For the 2015 sequel in this horror story franchise, the trailers say that, with all seats being contested, continued PAP government is perched on a knife edge. It could get kicked out of power on September 11, leaving Singapore in the hands of, say, a WP-NSP-SDP alliance.

Since there is not much excitement in Singapore politics, it is a fun pastime to play around with such electoral math. As long we understand that it is a figment of the imagination, like Frankenstein, riding a unicorn.

There is simply no evidence that the Singapore electorate is prone to impulsive, flighty or fickle behaviour. Look at the way it votes and you’ll see an impressively level-headed public that knows what it wants.

First, it wants the PAP running Singapore. The message from the popular vote is clear enough: the PAP has never scored less than 60%. Every opinion poll ever conducted puts approval and confidence ratings even higher than that.

Second, the majority doesn’t like a dominant party system. It wants an Opposition in Parliament to make the PAP more accountable than it has been.

Third – and most reassuringly for anyone fearing a freak result – the Singapore public is neither impatient nor desperate. It is prepared to wait for the Opposition to improve before voting more of them in. It will give Opposition candidates a handicap, but never a free pass. Past elections show that they need to clear a pretty high minimum credibility threshold before scoring higher than 45%.

What seems to upset the PAP is that too many voters are focusing on what, in its view, is the wrong question. The ruling party wants people to ask, “Who is fit to govern?” Instead, they are asking, “Do we have enough Opposition?”

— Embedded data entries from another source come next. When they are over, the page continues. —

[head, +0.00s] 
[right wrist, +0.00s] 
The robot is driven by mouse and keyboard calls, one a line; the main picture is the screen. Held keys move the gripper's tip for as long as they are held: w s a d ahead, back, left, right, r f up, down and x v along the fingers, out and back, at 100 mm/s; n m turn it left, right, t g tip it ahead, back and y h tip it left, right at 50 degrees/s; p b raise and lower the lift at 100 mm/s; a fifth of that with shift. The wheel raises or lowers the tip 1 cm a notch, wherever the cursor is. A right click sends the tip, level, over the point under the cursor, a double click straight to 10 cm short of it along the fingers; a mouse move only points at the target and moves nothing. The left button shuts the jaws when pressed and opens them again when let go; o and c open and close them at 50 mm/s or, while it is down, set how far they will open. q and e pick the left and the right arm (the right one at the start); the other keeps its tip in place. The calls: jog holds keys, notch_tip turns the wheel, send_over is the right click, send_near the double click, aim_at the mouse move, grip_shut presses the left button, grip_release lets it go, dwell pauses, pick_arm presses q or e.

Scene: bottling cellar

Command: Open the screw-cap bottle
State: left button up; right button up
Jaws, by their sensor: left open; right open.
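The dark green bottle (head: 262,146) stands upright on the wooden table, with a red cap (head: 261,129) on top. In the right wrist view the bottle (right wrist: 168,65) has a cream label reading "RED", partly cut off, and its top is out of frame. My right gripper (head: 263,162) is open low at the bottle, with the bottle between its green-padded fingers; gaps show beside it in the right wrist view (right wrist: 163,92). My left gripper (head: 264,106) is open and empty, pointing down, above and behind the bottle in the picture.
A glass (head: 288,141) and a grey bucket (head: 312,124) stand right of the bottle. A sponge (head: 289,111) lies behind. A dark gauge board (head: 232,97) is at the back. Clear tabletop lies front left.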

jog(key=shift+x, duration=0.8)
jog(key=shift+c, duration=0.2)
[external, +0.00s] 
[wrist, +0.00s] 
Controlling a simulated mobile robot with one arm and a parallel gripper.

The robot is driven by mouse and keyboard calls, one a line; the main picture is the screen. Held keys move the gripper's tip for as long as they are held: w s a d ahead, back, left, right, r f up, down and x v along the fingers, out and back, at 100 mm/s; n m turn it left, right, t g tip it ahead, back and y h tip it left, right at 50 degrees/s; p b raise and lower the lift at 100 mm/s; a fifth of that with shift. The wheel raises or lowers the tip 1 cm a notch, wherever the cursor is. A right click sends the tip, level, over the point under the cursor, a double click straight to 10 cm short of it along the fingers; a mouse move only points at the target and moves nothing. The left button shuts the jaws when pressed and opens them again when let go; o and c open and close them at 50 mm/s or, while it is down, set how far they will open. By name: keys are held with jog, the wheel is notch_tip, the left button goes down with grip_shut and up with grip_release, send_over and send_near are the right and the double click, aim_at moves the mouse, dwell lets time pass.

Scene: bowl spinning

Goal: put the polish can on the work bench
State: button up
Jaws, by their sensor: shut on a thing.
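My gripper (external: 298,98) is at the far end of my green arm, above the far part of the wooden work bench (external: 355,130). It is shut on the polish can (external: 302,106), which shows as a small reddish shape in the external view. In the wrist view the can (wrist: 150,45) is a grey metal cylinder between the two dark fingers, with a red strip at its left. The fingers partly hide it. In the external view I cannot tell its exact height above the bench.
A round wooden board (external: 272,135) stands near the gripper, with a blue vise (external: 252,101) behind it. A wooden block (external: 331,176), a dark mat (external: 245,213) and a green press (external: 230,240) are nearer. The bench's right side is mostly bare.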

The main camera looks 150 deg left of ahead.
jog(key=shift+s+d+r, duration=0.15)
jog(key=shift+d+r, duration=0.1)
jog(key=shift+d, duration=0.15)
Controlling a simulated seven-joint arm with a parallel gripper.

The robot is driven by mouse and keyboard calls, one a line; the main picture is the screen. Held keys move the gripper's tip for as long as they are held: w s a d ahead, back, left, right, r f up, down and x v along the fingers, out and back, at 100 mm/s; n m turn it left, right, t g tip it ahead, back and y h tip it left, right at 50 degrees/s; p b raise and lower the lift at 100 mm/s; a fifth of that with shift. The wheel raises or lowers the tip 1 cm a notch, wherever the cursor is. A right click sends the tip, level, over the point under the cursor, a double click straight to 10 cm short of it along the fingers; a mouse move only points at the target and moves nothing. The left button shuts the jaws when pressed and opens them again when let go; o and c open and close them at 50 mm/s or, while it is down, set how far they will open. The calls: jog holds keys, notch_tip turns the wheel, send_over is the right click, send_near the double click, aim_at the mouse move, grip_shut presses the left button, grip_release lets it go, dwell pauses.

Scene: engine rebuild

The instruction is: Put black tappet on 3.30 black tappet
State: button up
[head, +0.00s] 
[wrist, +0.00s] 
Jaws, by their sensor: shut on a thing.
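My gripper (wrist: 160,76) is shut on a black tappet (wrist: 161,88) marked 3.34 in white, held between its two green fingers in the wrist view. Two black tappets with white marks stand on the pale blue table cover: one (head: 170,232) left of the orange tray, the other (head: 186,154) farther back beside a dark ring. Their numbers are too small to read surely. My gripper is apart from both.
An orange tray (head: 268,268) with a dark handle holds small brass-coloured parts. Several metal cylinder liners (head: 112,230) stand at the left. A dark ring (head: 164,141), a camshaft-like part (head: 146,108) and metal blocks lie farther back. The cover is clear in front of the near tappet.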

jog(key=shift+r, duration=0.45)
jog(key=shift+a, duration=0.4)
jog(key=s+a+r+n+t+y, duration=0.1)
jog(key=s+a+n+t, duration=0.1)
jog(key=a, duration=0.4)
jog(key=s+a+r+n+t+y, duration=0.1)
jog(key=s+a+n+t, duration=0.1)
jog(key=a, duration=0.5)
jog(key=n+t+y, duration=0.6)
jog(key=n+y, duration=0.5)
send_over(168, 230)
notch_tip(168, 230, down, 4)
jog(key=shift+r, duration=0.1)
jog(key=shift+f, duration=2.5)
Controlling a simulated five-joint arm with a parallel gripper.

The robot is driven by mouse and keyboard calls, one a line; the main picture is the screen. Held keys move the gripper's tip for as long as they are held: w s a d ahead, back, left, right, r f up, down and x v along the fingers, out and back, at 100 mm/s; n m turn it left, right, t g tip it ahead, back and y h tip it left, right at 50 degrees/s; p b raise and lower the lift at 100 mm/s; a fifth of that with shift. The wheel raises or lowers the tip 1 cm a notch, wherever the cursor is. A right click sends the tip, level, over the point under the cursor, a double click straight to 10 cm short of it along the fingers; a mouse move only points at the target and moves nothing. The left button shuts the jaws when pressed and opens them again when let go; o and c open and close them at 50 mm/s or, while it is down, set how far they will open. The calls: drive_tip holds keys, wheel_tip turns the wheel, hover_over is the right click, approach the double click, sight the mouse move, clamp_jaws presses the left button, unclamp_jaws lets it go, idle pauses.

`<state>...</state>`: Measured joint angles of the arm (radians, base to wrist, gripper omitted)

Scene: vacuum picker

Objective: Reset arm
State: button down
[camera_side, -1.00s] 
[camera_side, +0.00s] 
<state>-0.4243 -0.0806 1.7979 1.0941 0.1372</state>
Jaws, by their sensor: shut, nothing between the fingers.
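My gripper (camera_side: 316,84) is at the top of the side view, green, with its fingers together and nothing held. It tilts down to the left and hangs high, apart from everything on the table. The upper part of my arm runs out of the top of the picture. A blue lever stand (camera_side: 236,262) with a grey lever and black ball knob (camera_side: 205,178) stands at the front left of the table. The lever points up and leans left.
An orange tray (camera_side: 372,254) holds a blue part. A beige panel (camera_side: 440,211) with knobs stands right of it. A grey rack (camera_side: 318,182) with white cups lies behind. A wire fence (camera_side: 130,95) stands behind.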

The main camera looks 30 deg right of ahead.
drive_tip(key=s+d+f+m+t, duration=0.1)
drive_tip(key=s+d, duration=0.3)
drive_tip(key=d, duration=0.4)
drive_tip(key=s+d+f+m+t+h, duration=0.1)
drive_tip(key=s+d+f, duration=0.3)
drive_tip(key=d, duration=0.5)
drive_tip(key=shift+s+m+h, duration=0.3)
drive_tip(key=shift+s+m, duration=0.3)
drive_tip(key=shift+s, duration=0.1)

But one of the essential truths about democracy is that it’s not just the answers that are in the hands of voters – it’s also the questions. Candidates can try to influence voters’ priorities, but cannot dictate them. And I suspect that as long as many Singaporeans see the PAP as overly dominant, they will focus on what the PAP is convinced is the “wrong” question.

That question will only change when the current disequilibrium is corrected. If and when the Opposition secures around 20 seats, voters will probably stop giving its candidates a handicap. PAP and Opposition candidates will be assessed on par, and voters will focus on the PAP’s preferred question, of who should govern.

All the above may seem like conjecture, but it is more grounded in the facts of Singaporean voting behaviour than the counter-view – that Singaporeans may accidentally or impulsively evict a government that they actually want to remain in power.

A public that takes 32 years to grow its number of elected Opposition MPs from one to seven can hardly be described as experimental risk-takers.

If anyone wants to argue that Singaporean voters cannot be trusted to make calm collective decisions in their own interests, I’m prepared to concede I’m wrong, but I’d like to see his evidence first.

Till then, I’m declaring faith in my country’s citizens, enough of whom I know will vote for a reasonable balance of stability and change, at a pace they are comfortable with. It may not exactly match my own wishes, or the PAP’s, or the Opposition’s. But it’ll be what my fellow Singaporeans want, and that’s good enough for me.


The spectre of freak elections

Our thinking about election scenarios hasn’t been helped by the muddy notion of “freak” elections. (As if that were not enough, there was a spirited discussion about “super-freak” elections last year.)

If the outcome differs from the preferences of the losing party or its supporters, that’s not a freak election. That’s just an election. Conversely, if the outcome can be guaranteed by any one party and there’s absolutely no risk of surprises, that’s not a non-freaky election – it’s probably fraud.

It isn’t even a freak election if people vote against what all experts agree is in the public’s enlightened self-interest. It is precisely because we have no mechanism to second-guess the electorate, and because no group of experts should decide on behalf of everyone else, that we need to go through the cumbersome process of elections in the first place.

Instead, we should define a freak election as one that yields a result that the majority of voters didn’t actually want. This outcome is possible because voting is a kind of collective action that is prone to coordination problems: we act partly based on our expectations of others’ actions, but we don’t really know what they will do.

For example, if you want the PAP in charge but also want more Opposition, how you use your vote will depend a lot on your estimation of the state of play. If you live in a hot seat, and you believe that the national tide is in the PAP’s favour, you might be inclined to help the Opposition win in your constituency. On the other hand, if you’re convinced that the Opposition is going to do very well nationally, you might vote for the PAP in your ward.

In either case, if you and others like you assess wrongly, you’d end up using your vote in a way that goes against your own wishes. You overestimate the PAP, vote Opposition, and contribute to ousting the PAP, to your horror. But note that a freak election could work the other way: you underestimate the PAP’s popularity, give your vote to the ruling party, and end up with a decimated Opposition, contrary to your wishes.

Such coordination problems can be solved by having more timely and accurate information. So, there is actually a simple solution to banish the spectre of freak elections: allow opinion polling during the campaign. Arm voters with enough quality information about their fellow Singaporeans’ sentiments, and there will be an extremely low chance that they will get election outcomes that they do not intend.

Most countries allow such polls, which is why the term “freak election” seems to be used more in Singapore than anywhere else.